In fact, a violation of Vehicle Code section 10851 is often referred to as joyriding or felony joyriding. (See, e.g., People v. Capetillo (1990) 220 Cal.App.3d 211, 217; In re Lunceford (1987) 191 Cal.App.3d 180, 181; People v. Barrero (1985) 163 Cal.App.3d 1080, 1081.)
In 1959, the Law Revision Commission recommended resolving the confusion by eliminating the offense of grand theft auto under section 487, subdivision (3), repealing former Vehicle Code section 503 (see now Vehicle Code section 10851), and amending section 499b to make taking or driving an automobile without the permission of the owner a misdemeanor if the intent is to deprive the owner of possession temporarily and a felony if the intent is to deprive the owner of possession or title permanently. (2 Law Revision Comm. Rep. (1959) p. E-6.) The Commission noted, “Notwithstanding judicial effort to differentiate them, these provisions continue to overlap each other causing unnecessary confusion and difficulty.” (Id., at p. E-8.)
This case presents the “difficult situation” anticipated by the Barrick court. The difficulty is further exacerbated because in this felony murder case, robbery was the predicate offense for the first degree murder conviction. The distinction between lesser related offenses thus takes on even greater consequences.
The Legislature should revisit the auto theft statutes and consider repealing, amending or enacting corrective legislation. Conceivably, one auto theft statute would suffice for California.

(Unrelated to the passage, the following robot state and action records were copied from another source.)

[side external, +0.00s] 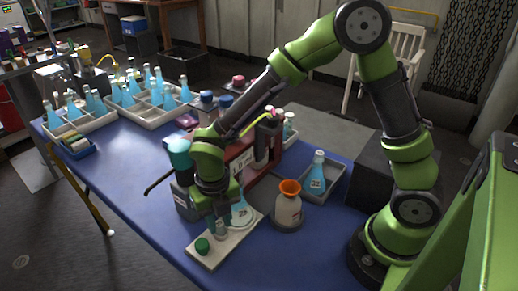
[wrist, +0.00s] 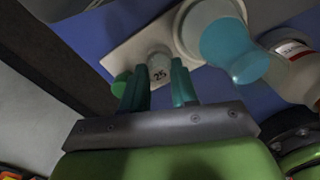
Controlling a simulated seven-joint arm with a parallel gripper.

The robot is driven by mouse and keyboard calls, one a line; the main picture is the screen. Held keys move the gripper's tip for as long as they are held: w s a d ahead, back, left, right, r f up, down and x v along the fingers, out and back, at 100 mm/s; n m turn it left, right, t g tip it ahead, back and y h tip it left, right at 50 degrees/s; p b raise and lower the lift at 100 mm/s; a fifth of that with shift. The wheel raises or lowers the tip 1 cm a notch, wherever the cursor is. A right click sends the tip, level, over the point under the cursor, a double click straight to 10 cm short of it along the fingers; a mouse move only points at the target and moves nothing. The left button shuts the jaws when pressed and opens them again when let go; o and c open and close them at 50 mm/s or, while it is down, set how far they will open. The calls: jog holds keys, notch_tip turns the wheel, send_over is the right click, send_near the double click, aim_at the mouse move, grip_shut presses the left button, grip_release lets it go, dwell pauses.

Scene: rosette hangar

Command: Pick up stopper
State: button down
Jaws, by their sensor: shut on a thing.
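My gripper (side external: 219,219) points down over a pale board (side external: 237,249) near the table's front edge. In the wrist view its two teal fingers (wrist: 160,88) are shut on a small whitish round piece (wrist: 160,67) marked "25", which looks like a stopper. The piece shows low under the fingers in the side view (side external: 221,232), at or just above the board; I cannot tell if it touches. A green knob-like piece (side external: 202,245) sits on the board beside it and shows left of the fingers in the wrist view (wrist: 121,84). A flask with blue liquid (side external: 240,213) stands right behind my gripper.
A bottle with an orange funnel-like top (side external: 288,206) stands close to the right of the board. A grey tray (side external: 325,182) holds a blue flask. Racks of blue flasks (side external: 160,110) fill the far left. The blue table (side external: 125,190) is clear at front left.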

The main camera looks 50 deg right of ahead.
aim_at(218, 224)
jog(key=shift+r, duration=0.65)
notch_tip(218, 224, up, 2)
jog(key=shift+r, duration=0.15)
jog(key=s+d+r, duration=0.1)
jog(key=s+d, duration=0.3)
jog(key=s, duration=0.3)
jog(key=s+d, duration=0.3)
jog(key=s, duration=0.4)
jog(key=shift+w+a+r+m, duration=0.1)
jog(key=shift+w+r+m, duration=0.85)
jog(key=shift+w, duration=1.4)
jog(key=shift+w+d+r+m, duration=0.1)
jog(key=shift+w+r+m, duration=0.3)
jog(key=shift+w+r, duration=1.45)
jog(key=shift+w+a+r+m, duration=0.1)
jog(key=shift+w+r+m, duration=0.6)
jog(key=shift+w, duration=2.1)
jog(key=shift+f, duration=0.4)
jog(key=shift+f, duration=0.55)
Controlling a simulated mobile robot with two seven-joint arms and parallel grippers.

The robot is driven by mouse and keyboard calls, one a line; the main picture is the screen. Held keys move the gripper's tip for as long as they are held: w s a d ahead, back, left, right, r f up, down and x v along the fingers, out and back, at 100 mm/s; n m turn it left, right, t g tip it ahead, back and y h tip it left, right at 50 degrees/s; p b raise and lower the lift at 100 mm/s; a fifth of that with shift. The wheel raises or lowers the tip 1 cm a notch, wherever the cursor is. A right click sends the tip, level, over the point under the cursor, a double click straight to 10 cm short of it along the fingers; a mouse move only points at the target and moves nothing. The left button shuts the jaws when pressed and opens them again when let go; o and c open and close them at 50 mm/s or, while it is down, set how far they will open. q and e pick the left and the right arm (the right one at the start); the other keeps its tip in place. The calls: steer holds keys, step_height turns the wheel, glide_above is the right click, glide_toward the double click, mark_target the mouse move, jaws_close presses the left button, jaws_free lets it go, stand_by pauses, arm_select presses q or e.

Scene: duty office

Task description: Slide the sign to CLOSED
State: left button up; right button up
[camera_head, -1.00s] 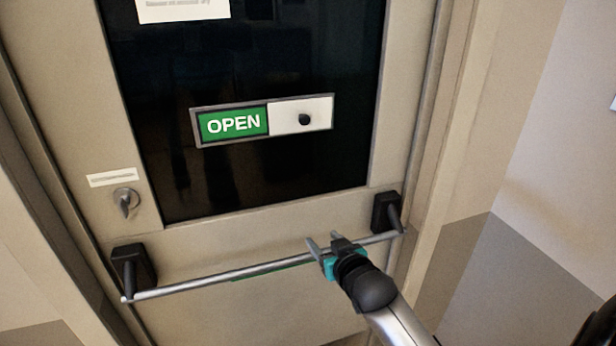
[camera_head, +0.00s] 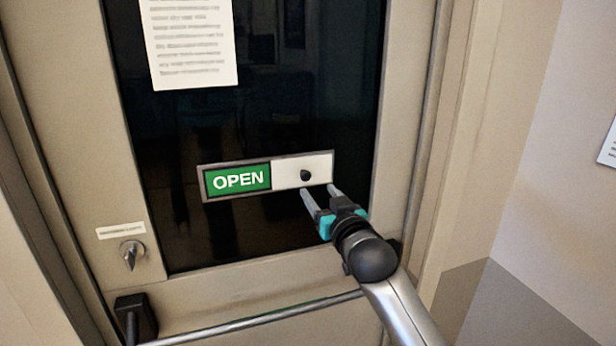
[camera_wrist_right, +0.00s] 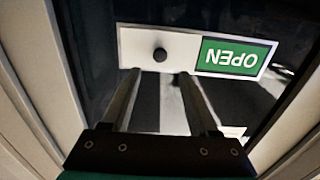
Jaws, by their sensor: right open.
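The sign (camera_head: 237,181) is a framed plate on the dark door glass. Its left half shows green with the word OPEN, and its right half is a white sliding cover (camera_head: 288,172) with a black knob (camera_head: 306,175). The word CLOSED does not show. My right gripper (camera_head: 319,190) is open and empty, its fingertips just below and right of the knob. In the right wrist view the sign appears upside down, and the knob (camera_wrist_right: 160,54) lies just beyond and between the two fingers (camera_wrist_right: 157,75). My left gripper is not in view.
A metal push bar (camera_head: 262,318) crosses the door below the sign, with a black bracket (camera_head: 134,316) at its left. A lock with a key-like turn (camera_head: 131,254) sits left of the glass. A printed notice (camera_head: 192,45) hangs above the sign.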

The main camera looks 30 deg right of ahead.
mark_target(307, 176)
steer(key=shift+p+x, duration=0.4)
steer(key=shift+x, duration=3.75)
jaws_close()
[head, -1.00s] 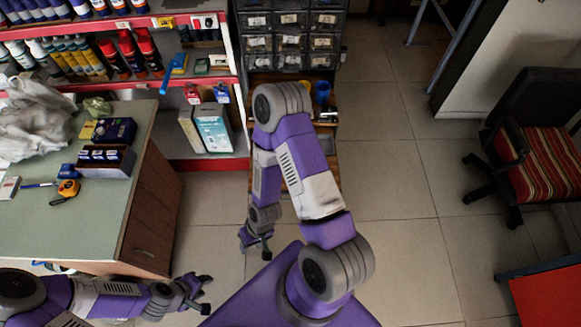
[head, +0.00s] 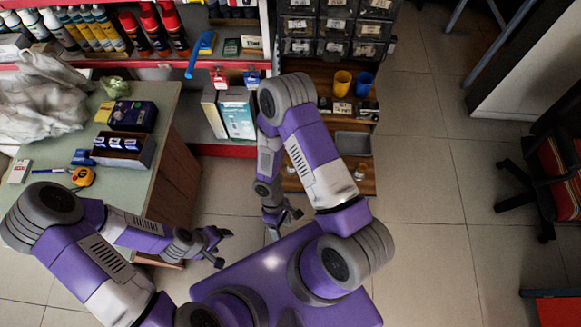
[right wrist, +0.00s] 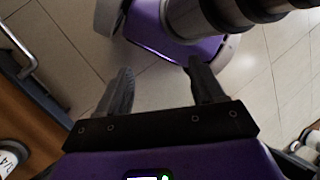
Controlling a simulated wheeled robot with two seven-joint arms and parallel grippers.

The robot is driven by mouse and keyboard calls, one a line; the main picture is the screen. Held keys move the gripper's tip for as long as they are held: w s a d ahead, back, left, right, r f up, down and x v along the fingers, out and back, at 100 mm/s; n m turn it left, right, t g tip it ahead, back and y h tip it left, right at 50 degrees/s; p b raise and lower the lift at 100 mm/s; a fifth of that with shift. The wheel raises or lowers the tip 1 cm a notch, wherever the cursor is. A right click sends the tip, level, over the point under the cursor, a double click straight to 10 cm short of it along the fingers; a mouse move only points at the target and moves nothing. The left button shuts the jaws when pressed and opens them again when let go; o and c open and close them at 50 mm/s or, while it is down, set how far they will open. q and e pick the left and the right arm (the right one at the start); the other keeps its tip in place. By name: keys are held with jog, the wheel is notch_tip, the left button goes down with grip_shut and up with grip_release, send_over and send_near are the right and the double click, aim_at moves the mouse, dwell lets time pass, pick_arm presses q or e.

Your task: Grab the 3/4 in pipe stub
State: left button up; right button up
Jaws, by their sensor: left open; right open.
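In the right wrist view, a pale round piece marked "3/4" (right wrist: 12,156) sits at the lower left edge by a brown wooden surface, partly cut off; it looks like the pipe stub. In the head view a small pale item (head: 359,172) lies on the wooden shelf, too small to identify. My right gripper (head: 286,223) is open and empty, low in front of the shelf; its two fingers also show in the right wrist view (right wrist: 160,75) with only floor and my own body beyond. My left gripper (head: 223,248) is open and empty, right of the green-topped counter.
The wooden shelf (head: 345,185) holds a yellow cup (head: 342,83), a blue cup (head: 364,84) and a grey tray (head: 353,143). The green counter (head: 60,200) stands left. A chair (head: 555,175) stands right. Tiled floor between is clear.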

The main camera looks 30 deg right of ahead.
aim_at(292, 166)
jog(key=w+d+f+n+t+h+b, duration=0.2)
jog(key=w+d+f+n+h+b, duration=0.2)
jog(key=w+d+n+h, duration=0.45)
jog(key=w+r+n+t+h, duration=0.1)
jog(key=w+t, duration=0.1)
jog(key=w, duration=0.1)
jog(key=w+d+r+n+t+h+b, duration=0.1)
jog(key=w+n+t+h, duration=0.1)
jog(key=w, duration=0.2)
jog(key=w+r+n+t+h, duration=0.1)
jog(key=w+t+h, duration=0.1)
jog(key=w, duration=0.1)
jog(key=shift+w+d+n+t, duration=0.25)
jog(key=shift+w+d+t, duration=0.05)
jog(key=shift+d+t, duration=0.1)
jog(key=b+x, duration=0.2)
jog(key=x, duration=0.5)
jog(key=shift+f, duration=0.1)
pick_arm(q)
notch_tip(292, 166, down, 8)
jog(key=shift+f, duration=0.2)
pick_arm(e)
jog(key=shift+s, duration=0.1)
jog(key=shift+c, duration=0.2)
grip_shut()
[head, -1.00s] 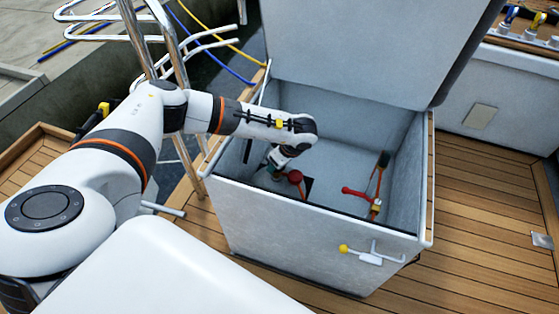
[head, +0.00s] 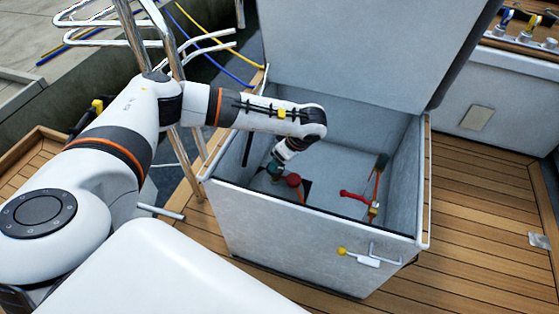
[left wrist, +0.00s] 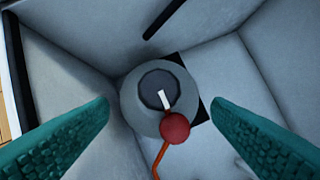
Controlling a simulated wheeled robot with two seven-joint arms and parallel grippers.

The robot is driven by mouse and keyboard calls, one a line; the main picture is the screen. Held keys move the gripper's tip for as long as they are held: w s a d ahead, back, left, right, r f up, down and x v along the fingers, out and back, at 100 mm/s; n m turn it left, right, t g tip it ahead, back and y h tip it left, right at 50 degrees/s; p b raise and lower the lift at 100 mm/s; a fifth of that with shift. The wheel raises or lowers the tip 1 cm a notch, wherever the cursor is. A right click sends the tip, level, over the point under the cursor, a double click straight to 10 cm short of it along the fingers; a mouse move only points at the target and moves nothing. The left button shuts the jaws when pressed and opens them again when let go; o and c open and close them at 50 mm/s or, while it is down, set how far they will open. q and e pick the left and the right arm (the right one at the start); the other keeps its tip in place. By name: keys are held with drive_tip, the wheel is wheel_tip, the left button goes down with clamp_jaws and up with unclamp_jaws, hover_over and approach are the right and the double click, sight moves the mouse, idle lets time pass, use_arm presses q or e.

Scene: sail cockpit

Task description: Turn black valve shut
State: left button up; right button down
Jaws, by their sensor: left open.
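In the left wrist view a round grey fitting with a dark cap (left wrist: 152,80) and a white mark stands on a black plate (left wrist: 199,107); I take it to be the black valve. A red ball (left wrist: 174,127) on an orange lever overlaps its near edge. My left gripper (left wrist: 160,108) is open, with a teal finger on each side of the fitting and no visible contact. In the head view my left gripper (head: 274,168) reaches down into the open locker, beside the red ball (head: 292,180). My arm and fingers hide most of the fitting there. My right gripper is not in view.
The grey locker (head: 310,235) surrounds the fitting, with its lid (head: 375,45) raised. A black bar (left wrist: 165,18) is on the inner wall. A yellow-knobbed latch (head: 342,251) projects outside.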

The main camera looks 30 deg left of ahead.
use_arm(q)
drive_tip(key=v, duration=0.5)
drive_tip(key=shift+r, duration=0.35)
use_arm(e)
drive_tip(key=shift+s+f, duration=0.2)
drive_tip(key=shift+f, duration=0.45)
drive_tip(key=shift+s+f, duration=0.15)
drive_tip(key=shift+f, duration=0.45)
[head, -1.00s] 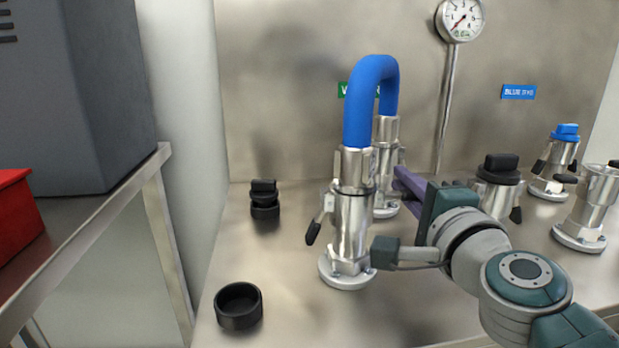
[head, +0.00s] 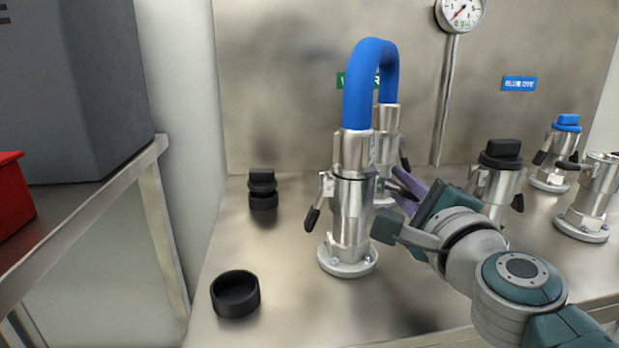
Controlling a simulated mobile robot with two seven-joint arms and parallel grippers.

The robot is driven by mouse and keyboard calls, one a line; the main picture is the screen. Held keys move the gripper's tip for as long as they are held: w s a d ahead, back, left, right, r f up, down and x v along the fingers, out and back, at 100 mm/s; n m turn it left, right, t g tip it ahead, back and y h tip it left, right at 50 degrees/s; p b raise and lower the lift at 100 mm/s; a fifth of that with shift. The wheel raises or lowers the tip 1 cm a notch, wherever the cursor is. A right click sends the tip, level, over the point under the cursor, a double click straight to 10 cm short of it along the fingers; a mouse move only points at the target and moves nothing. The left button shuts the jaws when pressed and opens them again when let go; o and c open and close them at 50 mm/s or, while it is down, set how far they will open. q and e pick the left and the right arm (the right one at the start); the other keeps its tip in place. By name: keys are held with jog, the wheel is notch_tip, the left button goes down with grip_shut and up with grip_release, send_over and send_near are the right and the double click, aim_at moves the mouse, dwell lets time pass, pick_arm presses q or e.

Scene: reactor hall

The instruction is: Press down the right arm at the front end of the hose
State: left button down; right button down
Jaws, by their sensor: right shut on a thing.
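The blue hose (head: 358,100) arches from a silver front fitting (head: 350,225) to a rear fitting (head: 387,150) behind it. The front end sits upright on its round base. Its left arm (head: 312,217) has a black grip and hangs down at the left side. Its right arm (head: 403,182) sticks out to the right, dark and partly hidden. My right gripper (head: 408,190) has purple fingers and is shut on this right arm, just right of the front fitting. The wrist hides part of the fingers. My left gripper is out of view.
A black ring (head: 235,296) and a stacked black cap (head: 262,188) stand on the bench left of the hose. A black-capped fitting (head: 500,170), a blue-capped fitting (head: 557,150) and an open fitting (head: 590,200) stand right.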

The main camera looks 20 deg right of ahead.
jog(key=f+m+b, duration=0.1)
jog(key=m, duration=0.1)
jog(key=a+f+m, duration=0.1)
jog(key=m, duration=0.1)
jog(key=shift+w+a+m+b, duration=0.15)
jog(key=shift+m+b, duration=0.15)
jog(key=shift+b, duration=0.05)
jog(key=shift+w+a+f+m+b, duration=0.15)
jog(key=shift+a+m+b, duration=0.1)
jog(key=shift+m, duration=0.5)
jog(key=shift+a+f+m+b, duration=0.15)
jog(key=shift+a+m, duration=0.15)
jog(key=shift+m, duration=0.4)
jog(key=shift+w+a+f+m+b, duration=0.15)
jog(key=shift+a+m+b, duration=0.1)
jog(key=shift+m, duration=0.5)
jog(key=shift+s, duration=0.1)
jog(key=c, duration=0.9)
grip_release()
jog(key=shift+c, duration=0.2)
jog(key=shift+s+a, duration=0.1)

The jury was instructed: “Every person who steals, takes or drives away the automobile of another with the specific intent to deprive [her] permanently of [her] property, is guilty of the crime of grand theft of an automobile in violation of Penal Code, Section 487(3). [¶] In order to prove such crime, each of the following elements must be proved: [¶] 1. A person took or drove away the automobile belonging to another person, and [¶] 2. When such person took or drove away the automobile [he] had the specific intent to deprive the owner permanently of [her] property.”